President Trump seems to have activated an underlying anti-semitic nerve lying in many Americans. The Anti-Defamation League, which fights against anti-semitism, found that anti-semitic incidents rose almost 60% from 2016 to 2017.  According to the ADL, the huge spike in incidents was partly due to “a significant increase in incidents in schools and on college campuses, which nearly doubled for the second year in a row.” The ADL also states that “Anti-Semitic incidents in K-12 schools increased by approximately 100% each year for the past two years. Instances of vandalism with anti-Semitic messages and symbols, as well as harassment and assaults against Jewish children, increased 94% in 2017 over the previous year.”

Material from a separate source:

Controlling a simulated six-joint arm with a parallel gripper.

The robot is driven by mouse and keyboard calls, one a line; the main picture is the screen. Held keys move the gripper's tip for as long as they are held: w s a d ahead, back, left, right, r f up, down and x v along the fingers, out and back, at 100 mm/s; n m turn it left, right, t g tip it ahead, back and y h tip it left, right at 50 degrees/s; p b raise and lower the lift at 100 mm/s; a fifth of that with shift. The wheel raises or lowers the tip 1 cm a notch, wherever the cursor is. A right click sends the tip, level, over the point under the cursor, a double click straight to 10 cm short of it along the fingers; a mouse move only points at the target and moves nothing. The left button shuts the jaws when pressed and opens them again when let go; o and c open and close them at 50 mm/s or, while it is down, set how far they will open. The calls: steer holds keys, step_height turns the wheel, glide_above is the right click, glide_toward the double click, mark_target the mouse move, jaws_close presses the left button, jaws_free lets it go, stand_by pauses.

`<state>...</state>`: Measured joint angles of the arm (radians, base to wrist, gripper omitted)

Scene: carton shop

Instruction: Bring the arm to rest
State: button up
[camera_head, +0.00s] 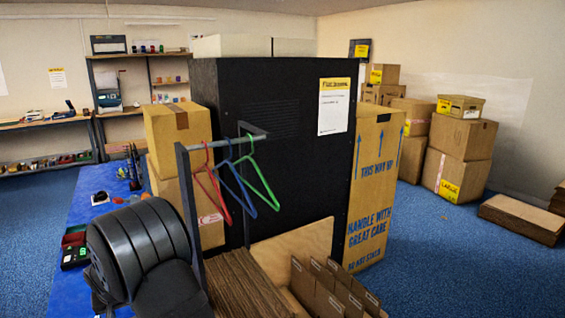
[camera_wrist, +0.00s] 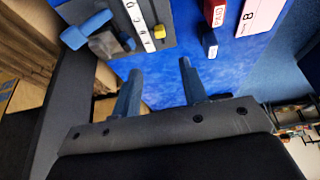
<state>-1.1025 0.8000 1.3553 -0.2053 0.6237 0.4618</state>
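My gripper (camera_wrist: 158,66) shows in the wrist view with its two blue-grey fingers spread apart. It is open, with nothing between the fingers. Blue table surface (camera_wrist: 160,85) lies beyond the fingertips. In the head view my dark, rounded arm links fill the lower left, over the blue table (camera_head: 88,185). I cannot make out the fingertips in that view.
Red, blue and green hangers (camera_head: 262,185) hang from a metal rail (camera_head: 225,143) right of my arm. A black cabinet (camera_head: 290,150) stands behind. In the wrist view, a lettered strip (camera_wrist: 138,18) and a red block (camera_wrist: 214,12) lie on the table.

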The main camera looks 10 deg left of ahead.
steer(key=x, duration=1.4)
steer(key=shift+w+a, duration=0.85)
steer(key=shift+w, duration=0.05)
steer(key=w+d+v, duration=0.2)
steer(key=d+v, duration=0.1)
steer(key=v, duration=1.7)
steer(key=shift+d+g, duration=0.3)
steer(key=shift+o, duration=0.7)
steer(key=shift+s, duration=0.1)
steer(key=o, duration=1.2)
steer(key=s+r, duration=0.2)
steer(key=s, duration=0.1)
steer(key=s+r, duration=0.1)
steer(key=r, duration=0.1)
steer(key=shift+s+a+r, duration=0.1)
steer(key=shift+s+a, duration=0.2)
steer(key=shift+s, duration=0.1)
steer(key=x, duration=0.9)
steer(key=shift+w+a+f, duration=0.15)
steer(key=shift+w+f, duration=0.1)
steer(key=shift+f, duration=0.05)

Republicans may not have been directly advocating for violence against Jews, but they sure as hell did nothing to stop it. The fact of the matter is that President Trump has whipped up a mob of anti-semitic, xenophobic, sexist, homophobic, you-name-it mob of people. Anyone who still supports him should be grouped into this category. I don’t buy the argument that some hang on to President Trump for economic reasons. The economy was already doing well under President Obama. Whether or not they or anyone else wants to admit it, there’s a layer of hatred in every current Trump supporter.

This worries me greatly, and should worry every rational person.